Sometimes book club members float between books.  For instance, Prudie (the French teacher, played by Emily Blunt) seems to be a blend of Fanny Price and Anne Elliott.  On the one hand, she is reserved like Fanny and she is almost tempted by a suave actor who could be Henry Crawford. But there’s also a Persuasion drama—a lover who has ceased to love her finds her again.  In one of the novel’s sweetest scenes, she wins him back by the two of them reading Persuasion to each other out loud.

The Persuasion drama also shows up in Syliva, whose husband leaves her for another woman and then returns. Meanwhile their daughter, also a member of the book club, could be Marianne Dashwood, seeking thrills and falling in love with a faithless lover but ultimately ending up with an established doctor.  And yes, I know that a lesbian doctor does not immediately bring Colonel Brandon to mind.

And then of course there’s an Emma, showing up in Jocelyn (played by Maria Bello).  Joceylyn tries to arrange relationships for other people until she decides she wants the man for herself.

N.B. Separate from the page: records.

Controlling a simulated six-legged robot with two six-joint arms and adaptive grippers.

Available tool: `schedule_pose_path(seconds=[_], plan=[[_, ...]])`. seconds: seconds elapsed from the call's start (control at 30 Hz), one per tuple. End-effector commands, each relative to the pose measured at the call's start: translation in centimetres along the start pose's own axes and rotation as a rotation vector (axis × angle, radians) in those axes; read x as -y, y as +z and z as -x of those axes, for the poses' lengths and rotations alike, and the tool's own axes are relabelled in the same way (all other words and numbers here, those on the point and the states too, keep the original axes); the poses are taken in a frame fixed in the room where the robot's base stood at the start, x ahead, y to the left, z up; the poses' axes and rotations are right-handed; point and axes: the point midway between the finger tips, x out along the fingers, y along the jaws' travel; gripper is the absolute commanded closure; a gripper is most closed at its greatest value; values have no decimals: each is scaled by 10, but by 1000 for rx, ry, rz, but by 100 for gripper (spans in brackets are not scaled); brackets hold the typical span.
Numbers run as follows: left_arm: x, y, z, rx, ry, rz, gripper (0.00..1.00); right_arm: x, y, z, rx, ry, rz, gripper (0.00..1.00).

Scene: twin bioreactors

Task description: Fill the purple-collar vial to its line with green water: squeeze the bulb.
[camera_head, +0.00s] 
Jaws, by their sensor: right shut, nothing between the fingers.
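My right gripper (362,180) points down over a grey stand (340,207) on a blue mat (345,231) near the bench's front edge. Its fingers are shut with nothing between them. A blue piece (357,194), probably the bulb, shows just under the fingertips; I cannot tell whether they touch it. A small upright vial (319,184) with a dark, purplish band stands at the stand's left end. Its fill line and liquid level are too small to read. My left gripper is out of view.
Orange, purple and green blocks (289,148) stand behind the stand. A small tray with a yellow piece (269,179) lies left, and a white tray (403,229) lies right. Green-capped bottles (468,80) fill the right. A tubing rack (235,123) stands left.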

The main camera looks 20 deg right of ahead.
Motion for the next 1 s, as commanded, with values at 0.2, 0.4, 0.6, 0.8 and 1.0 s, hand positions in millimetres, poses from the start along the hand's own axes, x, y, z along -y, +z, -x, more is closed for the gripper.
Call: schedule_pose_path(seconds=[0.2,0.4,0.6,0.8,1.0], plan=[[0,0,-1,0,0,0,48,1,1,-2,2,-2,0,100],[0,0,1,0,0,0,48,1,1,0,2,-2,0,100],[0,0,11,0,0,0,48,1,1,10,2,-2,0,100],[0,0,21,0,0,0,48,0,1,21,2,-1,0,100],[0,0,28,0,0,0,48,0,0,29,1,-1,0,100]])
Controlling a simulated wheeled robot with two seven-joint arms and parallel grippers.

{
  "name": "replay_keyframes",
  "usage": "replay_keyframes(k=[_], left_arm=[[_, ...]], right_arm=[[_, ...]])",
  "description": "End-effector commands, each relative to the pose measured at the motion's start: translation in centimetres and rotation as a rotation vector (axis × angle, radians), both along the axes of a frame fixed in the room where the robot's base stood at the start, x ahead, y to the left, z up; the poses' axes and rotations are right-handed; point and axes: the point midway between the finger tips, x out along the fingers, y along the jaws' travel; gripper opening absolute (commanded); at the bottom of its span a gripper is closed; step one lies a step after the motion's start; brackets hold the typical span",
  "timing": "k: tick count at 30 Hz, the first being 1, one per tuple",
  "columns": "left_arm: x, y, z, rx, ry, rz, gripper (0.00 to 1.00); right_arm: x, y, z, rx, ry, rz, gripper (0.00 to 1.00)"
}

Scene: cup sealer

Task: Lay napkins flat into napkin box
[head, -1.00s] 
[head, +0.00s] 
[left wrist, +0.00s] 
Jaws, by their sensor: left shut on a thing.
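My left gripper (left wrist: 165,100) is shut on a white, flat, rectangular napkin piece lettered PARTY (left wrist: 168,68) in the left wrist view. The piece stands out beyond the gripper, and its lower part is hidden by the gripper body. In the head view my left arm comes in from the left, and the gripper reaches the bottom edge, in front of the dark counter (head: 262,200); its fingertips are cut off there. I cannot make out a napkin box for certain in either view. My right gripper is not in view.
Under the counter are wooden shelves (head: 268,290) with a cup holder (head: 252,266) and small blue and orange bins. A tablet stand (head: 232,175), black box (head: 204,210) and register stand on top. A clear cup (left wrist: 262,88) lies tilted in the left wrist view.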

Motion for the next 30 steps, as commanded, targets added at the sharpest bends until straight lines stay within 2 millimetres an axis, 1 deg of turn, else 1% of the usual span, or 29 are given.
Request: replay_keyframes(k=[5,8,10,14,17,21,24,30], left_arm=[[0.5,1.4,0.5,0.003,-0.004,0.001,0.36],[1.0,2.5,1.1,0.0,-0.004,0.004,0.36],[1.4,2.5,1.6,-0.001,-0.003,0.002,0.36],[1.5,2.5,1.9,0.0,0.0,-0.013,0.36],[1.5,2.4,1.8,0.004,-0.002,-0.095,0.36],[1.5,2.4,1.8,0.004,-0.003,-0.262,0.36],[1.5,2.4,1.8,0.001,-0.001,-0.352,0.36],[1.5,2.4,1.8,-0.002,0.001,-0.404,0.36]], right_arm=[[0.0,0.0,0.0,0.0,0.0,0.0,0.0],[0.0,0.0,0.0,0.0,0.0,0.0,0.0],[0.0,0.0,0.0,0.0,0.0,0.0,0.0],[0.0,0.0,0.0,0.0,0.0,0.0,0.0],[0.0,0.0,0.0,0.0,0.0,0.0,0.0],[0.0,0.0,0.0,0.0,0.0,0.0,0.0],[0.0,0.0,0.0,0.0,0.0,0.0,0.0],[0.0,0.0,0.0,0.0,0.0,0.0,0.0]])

Bernadette (Kathy Baker), who has had multiple husbands, seems to be in the grip of the Pride and Prejudice fantasy.  My novelist friend Rachel Kranz can’t stand Pride and Prejudice because she thinks it leads women to be dissatisfied—after all, what romance can match up with the Elizabeth-Darcy romance?—and Bernadette seems to make her point.  So does the heroine of Lost in Austen, who hides out in Pride and Prejudice in part because her own love life is so unsatisfactory.  But while I liked the premise of the miniseries—after all, I sometimes feel that the books I am in are more real than my life—it failed to come alive for me.  Whereas The Jane Austen Book Club convincingly makes the point of this blog: look at the world through the lens of literature and your life really can be changed.

One other vacation note.  My mother is a fan of mysteries and I took the occasion while in Sewanee to read a number of her Amanda Cross (a.k.a. Carolyn Heilbrun) mysteries.  Again, I felt right as home as the heroine, English prof/detective Kate Fansler, processes everything through literature.  In one book Auden is Fansler’s guide, while  Rudyard Kipling’s poem “If” structures another of the novels.  Over and over the books dramatically make the point that life is a lot richer if you can apply passages from literary classics to it.

So keep reading.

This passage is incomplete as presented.